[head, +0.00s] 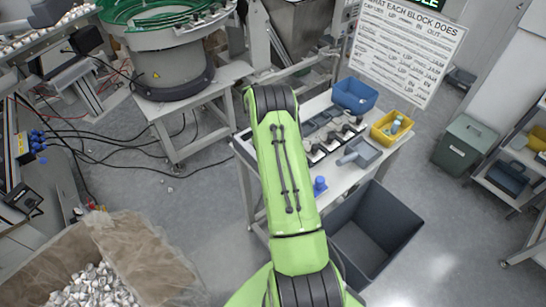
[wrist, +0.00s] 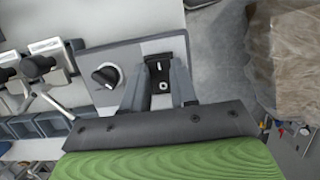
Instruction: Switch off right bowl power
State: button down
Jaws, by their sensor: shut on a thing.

--------------------------------------------------

■ GOAL OF THE EXERCISE ■
Starting at the line that holds "[wrist, +0.00s]", copy each line exactly through the end of the listing, both ends included. Leave the pictures out.

■ TASK ANSWER ■
[wrist, +0.00s] 
Instruction: Switch off right bowl power
State: button down
Jaws, by their sensor: shut on a thing.

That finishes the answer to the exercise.